» AVAILABLE DATA
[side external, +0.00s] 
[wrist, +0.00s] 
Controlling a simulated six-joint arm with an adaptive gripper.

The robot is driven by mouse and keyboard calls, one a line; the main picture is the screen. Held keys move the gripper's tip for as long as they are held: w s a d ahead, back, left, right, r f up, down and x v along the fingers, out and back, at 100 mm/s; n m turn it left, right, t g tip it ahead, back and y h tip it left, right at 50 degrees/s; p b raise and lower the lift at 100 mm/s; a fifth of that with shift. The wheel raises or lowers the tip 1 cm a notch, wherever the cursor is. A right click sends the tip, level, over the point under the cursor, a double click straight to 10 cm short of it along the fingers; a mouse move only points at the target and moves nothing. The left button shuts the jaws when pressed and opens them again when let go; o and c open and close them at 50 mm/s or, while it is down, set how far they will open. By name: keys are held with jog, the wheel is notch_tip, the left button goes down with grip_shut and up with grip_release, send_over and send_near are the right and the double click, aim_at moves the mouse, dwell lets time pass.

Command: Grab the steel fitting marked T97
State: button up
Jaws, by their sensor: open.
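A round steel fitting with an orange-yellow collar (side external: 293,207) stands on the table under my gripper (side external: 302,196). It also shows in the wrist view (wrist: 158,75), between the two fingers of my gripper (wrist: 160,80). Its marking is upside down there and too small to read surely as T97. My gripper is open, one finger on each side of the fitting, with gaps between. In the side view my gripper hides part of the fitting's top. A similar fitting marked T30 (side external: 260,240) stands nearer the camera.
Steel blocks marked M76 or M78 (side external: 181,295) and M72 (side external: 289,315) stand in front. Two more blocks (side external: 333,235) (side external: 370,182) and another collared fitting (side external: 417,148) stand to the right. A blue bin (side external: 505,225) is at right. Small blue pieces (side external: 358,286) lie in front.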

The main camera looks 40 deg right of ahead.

» STATED PROBLEM
How many lines of the listing include the string "button"? Answer with the number alone.

» TASK RESULT
2